> **TASK GOAL**
Give every line back verbatim, dropping all images.

* begin GIVEN INFORMATION *

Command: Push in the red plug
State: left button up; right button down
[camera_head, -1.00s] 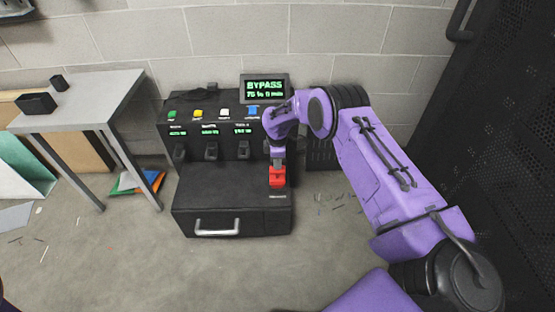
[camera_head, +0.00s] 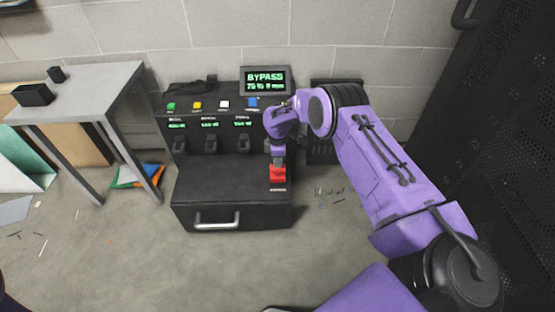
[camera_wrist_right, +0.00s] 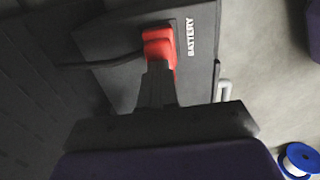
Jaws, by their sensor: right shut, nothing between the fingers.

* end GIVEN INFORMATION *

> **TASK RESPONSE**
Command: Push in the red plug
State: left button up; right button down
[camera_head, -1.00s] 
[camera_head, +0.00s] 
[camera_wrist_right, +0.00s] 
Jaws, by their sensor: right shut, nothing between the fingers.

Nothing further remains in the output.